Sending all those 120960 rows to the PHP-engine will probably result in an out-of-memory isse and even if you manage to raise that limit the plotting engine, no matter what you're using, will need ages until it finally plots the final graph.

This is where the "Max data points to forward to the plot engine" comes into play: if when plotting the graph you select the full 2-weeks timespan it will retrieve all single 120960 data points from the database, but while it does so it will aggregate them into what we call "buckets" that are evenly distributed accross the whole time-range that you selected => how many "buckets" are used is defined by this option.
This will most probably be deprecated in the next version as ideally you would want a "bucket" for every single pixel of the graph => this option will be set equal to the width of the graph.

 

In any case, as the data will be aggregated, you'll have to choose how that data will be aggregated => this is where the parameter "Data aggregation function" comes into play.
Assuming you selected a huge timespan to be evaluated, all those hundreds of data points that lie inbetween cannot be displayed in your graph with a resolution higher than your graph width in pixels => the data will be aggregated and you'll have to choose what kind of aggregation to use.

In most of the cases the "Max" will be the one that you'll need, as usually all values are positive and you'll be interested in the highest value that fits a particular pixel (or "bucket").

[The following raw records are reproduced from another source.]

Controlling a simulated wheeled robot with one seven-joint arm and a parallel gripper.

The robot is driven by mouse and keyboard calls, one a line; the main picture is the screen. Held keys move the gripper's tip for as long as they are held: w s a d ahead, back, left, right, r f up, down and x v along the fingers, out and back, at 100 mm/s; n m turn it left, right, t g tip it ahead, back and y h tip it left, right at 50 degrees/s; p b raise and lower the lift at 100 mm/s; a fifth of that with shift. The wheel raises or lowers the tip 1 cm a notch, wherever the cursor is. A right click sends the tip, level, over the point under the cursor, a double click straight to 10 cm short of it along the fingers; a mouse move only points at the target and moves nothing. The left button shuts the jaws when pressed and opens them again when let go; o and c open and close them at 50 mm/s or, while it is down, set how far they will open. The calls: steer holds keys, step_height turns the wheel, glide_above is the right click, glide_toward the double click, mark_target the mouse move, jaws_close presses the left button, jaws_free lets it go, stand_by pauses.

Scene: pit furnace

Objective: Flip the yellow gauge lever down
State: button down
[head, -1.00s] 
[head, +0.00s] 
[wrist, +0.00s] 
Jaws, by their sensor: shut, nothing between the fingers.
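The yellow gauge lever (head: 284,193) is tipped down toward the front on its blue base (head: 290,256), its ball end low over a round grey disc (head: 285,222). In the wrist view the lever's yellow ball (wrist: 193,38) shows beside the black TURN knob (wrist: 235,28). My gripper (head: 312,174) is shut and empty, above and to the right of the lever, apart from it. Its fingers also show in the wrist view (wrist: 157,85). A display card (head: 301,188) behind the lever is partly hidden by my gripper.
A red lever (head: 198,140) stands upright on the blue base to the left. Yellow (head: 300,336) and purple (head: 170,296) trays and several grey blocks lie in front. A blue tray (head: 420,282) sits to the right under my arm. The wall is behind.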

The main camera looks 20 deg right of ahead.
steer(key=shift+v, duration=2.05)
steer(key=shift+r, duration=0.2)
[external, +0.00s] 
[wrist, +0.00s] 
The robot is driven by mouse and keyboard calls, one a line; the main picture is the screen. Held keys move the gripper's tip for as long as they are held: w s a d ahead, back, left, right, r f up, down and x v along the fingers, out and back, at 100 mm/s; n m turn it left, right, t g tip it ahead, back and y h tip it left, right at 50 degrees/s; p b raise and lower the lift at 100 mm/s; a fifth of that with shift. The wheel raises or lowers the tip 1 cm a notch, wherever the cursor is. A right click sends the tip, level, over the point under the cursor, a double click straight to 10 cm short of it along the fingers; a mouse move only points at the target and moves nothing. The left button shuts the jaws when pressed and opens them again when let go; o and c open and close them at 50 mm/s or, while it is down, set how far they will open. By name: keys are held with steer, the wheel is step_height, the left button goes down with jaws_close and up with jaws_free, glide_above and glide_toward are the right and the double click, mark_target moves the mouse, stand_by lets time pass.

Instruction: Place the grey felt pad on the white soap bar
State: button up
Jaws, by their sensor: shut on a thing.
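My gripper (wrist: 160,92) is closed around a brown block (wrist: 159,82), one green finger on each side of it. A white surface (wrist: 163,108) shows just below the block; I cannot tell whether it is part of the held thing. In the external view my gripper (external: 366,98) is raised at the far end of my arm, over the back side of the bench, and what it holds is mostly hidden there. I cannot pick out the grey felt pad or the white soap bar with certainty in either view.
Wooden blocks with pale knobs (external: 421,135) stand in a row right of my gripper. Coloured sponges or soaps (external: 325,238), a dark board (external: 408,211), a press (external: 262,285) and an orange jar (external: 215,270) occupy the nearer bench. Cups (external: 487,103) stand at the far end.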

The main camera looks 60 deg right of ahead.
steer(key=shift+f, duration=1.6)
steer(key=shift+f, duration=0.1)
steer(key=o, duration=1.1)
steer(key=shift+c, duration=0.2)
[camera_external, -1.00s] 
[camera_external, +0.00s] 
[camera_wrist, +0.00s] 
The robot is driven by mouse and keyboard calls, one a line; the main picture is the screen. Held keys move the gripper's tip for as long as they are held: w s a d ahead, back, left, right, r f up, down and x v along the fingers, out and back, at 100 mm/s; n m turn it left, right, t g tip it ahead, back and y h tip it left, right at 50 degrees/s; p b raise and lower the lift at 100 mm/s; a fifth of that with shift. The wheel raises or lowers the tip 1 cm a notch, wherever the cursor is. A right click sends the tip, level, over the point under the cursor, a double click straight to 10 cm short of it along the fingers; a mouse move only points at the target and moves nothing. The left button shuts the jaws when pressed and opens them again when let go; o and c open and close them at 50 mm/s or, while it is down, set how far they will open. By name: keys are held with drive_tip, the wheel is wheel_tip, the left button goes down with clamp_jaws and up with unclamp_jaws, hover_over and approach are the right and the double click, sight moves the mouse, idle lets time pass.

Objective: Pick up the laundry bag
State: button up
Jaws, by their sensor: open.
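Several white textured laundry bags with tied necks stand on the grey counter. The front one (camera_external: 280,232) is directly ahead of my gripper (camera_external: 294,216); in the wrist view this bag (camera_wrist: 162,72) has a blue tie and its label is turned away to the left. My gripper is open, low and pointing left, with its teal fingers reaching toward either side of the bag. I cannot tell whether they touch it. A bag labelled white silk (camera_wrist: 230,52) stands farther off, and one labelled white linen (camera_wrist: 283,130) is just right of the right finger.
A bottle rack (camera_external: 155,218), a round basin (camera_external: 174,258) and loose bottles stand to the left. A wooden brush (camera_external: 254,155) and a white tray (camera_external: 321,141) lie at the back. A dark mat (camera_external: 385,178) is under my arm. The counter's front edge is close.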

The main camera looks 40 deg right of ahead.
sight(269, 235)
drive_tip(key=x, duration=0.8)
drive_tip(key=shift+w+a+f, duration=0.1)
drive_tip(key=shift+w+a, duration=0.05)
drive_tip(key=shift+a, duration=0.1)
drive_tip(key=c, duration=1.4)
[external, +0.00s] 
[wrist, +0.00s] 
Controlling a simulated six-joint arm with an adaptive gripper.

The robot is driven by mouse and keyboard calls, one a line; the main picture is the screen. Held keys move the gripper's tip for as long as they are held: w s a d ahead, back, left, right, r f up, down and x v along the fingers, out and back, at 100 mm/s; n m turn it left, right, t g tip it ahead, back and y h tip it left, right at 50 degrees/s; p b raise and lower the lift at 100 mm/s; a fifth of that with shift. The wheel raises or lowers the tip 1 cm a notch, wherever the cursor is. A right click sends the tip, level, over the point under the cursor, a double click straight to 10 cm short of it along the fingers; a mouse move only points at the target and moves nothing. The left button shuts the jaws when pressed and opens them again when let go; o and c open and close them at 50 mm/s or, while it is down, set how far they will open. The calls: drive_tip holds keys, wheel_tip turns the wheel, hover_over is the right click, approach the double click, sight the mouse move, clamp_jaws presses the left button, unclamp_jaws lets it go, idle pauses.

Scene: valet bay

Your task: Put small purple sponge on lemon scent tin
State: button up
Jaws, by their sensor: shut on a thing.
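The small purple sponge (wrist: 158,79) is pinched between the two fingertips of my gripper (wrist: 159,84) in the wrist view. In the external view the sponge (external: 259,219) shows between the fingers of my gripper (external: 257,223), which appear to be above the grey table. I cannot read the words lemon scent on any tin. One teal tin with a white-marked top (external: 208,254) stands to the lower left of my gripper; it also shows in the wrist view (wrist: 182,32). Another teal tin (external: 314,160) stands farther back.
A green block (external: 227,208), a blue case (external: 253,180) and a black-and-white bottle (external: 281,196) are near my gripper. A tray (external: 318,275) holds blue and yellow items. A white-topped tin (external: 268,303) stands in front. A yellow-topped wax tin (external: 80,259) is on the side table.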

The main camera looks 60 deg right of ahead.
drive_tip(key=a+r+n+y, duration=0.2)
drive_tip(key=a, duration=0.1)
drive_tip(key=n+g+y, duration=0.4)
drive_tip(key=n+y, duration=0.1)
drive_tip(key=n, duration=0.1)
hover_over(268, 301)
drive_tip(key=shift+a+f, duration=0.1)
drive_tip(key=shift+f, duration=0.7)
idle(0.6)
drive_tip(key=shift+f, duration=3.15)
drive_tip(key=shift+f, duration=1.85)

In other cases you might be interested more in a general average.
Assuming in this case that a single pixel represents data collected between today 10:00 and 14:00 and that during that time 3 measurements where collected each having a value of 5/8/1, the graph will plot a value of 4.666 ([5+8+1]/3).


Status

Right now this page displays informations for all metrics that have a threshold defined.

If a metric does not comply to a defined threshold and triggers an alarm, the upper section will show the alarm message (red during the first minute, yellow during the first hour, light-yellow during the first day) and the lower section will highlight the metric linked to it.